Networking ยท 2026-02-21
Default Gateway Explained Without Overcomplicating It
The default gateway is the next hop a device uses when the destination is outside the local network.
Local vs remote traffic
If two devices are in the same subnet, they can communicate locally. If the destination is in another subnet, the device sends the packet to its default gateway, usually a router.
The device decides whether traffic is local by comparing its IP address, subnet mask, and the destination IP address. If the destination belongs to the same network, it tries to reach it directly. If not, it sends the traffic to the gateway.
Example
A laptop with 192.168.1.25/24 may use 192.168.1.1 as its gateway.

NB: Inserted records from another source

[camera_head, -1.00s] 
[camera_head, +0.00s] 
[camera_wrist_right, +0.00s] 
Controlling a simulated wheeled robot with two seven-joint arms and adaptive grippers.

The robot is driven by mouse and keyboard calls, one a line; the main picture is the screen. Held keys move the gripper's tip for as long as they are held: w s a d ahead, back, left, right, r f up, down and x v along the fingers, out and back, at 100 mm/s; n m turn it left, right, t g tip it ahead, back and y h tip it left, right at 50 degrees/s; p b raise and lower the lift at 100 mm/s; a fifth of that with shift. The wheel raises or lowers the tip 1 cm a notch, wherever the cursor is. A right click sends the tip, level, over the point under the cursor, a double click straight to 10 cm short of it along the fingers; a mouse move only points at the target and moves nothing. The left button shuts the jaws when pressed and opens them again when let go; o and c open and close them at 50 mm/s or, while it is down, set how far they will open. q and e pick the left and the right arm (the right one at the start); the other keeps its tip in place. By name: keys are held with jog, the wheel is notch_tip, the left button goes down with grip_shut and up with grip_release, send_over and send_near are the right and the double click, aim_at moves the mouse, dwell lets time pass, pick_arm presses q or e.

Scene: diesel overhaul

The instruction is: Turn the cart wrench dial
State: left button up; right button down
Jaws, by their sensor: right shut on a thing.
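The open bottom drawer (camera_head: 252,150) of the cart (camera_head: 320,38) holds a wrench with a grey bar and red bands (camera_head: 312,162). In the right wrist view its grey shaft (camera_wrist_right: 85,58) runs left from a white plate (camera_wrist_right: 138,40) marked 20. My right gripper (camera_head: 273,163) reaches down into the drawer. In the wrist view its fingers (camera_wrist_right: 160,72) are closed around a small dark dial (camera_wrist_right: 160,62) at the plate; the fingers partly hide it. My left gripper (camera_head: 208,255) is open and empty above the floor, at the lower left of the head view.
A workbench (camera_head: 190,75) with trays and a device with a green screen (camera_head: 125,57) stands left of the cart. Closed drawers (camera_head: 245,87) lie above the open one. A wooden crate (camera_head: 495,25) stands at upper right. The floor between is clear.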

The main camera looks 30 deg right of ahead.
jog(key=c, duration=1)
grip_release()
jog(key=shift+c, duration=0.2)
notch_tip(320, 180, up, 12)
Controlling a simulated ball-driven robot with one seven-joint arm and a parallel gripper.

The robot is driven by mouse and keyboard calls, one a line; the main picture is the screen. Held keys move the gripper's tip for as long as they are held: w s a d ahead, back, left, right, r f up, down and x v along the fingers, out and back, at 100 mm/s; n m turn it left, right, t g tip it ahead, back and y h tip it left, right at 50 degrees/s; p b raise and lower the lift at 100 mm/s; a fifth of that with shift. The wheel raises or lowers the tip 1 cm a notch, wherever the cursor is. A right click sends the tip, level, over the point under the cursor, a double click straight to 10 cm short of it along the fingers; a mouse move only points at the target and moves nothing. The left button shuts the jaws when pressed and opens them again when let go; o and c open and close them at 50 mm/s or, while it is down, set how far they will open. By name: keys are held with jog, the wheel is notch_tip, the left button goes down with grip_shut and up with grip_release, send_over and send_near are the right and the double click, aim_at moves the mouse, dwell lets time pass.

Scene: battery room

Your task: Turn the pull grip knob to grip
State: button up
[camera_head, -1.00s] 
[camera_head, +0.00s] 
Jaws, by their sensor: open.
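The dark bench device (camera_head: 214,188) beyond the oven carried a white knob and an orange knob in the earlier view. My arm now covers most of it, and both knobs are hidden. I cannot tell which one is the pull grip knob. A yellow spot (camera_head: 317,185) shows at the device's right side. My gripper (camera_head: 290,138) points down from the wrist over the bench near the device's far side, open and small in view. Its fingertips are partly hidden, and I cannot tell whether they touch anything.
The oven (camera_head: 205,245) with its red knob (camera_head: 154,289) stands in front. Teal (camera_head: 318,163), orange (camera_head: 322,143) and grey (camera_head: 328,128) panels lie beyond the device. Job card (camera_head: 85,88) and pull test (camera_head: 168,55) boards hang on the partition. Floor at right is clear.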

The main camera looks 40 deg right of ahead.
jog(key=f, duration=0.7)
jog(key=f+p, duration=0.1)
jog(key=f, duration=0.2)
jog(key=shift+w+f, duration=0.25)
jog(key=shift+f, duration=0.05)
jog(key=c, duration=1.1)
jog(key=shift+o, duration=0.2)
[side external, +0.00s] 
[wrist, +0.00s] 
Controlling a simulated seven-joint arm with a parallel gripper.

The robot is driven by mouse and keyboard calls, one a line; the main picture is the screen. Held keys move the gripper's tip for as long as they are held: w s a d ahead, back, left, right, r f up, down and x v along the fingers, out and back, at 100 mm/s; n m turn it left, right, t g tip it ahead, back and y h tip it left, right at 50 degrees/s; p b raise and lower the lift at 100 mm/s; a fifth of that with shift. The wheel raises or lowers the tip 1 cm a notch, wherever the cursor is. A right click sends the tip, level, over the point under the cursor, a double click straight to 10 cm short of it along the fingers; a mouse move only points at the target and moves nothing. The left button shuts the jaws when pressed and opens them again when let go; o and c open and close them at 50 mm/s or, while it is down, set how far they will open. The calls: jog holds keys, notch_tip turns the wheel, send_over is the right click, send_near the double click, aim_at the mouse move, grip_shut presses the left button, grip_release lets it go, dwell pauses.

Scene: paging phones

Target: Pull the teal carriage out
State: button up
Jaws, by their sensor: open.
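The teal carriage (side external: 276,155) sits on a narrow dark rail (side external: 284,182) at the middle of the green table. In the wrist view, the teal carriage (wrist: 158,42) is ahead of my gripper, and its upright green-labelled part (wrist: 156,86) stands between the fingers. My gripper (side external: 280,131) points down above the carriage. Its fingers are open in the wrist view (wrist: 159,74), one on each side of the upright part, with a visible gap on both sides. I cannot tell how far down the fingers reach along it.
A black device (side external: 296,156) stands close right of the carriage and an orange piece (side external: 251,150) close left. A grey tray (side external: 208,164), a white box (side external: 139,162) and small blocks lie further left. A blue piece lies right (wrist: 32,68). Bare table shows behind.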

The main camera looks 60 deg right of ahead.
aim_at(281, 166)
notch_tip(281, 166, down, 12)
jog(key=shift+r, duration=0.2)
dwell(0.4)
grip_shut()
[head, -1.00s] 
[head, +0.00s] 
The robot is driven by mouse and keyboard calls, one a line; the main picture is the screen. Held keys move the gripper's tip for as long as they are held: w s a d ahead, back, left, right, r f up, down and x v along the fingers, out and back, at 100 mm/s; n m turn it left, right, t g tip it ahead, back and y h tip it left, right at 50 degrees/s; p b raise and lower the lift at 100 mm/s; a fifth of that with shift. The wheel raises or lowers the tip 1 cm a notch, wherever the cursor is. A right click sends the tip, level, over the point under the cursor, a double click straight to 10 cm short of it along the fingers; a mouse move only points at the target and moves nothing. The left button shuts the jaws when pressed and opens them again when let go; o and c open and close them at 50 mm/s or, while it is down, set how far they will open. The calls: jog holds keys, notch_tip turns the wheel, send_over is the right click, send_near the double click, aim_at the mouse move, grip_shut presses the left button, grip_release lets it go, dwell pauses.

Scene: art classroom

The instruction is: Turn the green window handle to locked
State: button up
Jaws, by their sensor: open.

When it wants to reach a public website, it sends traffic to 192.168.1.1, and the router forwards it onward.
The gateway must be in the same local subnet as the device. If the laptop is 192.168.1.25/24, a gateway like 192.168.2.1 would not make sense for that interface because the laptop cannot reach it directly.
Troubleshooting
If local devices can ping each other but the internet does not work, the gateway is one of the first things I check. A wrong gateway can make the device feel disconnected from everything outside its subnet.
Useful checks
- Check the IP address and subnet mask.
- Check the default route with
ip routeor the operating system network settings. - Ping the gateway address.
- If the gateway responds, test an external IP address next.
Lesson learned
The default gateway is not just another setting. It is the path out of the local subnet. If it is missing or wrong, communication outside the local network will fail.